Twelve per cent involved injuries.
Animal welfare breaches were dealt with via various degrees of response with the highest level of offending facing recommendation for prosecution.
Infringement notices were recommended for the next most serious offenders.
The next level down, farmers were given a written warning, and those at the least serious end of the spectrum were given advice and education for minor breaches.
The number of recommended prosecutions year-by-year remained relatively static with 11 in 2017, 13 in 2018, nine in 2019 and 10 last year.
Transportation-related complaints had risen dramatically from 13 in 2017 to 137 last year, whereas complaints based on the animals’ behavioural and physical needs decreased significantly from 108 in 2017 to 63 last year.
Thoday said DairyNZ was aware of the increase in transport complaints and infringement offences, and she believed it was due to regulations brought into effect from 2018, which gave MPI more powers of enforcement.
“We encourage farmers to apply high standards that comply with regulations when transporting animals.
“The dairy sector takes animal care extremely seriously and is committed to world-leading animal care under our sector strategy, Dairy Tomorrow.”
The Animal Welfare Act 1999 sets the standards for how people should take care of and act towards animals and MPI and the SPCA jointly enforced the Act.
SPCA scientific officer Dr Alison Vaughan said the public played a vital role in reporting suspected animal welfare, and it was not possible to say whether the increase in complaints was due to more offending or more reporting from the public.
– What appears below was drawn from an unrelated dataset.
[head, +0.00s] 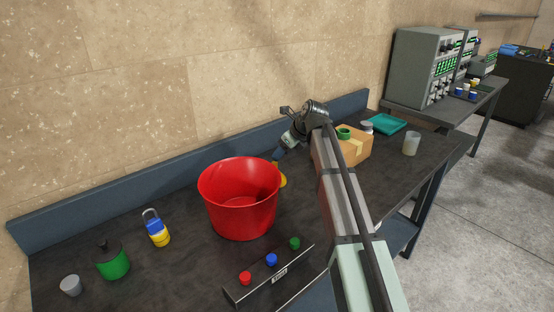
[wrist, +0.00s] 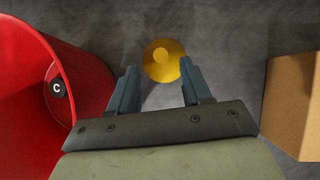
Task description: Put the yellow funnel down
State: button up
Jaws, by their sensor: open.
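The yellow funnel (wrist: 163,61) shows from above in the wrist view, round with a paler centre. It appears to stand on the dark tabletop, just past and between my fingertips. In the head view only a small part of the funnel (head: 283,181) shows behind the red bucket's right side. My gripper (wrist: 158,68) is open, with a finger to either side and a gap between them. In the head view my gripper (head: 279,154) is above the funnel, behind the bucket. Whether a finger touches the funnel is unclear.
The red bucket (head: 240,222) stands close on the left and a cardboard box (head: 353,148) on the right. A button panel (head: 270,277) is in front.

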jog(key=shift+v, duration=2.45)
“In recent years, there has been more media coverage and public awareness of these issues which may contribute to an increase in people reporting.”
The SPCA also recognised higher welfare farming practices with a voluntary accreditation programme designed to hold members to higher practices than those required by law, but that did not cover the commercial dairy cattle industry.
“We currently have dairy sheep standards and will be releasing additional standards in the near future,” Vaughan said.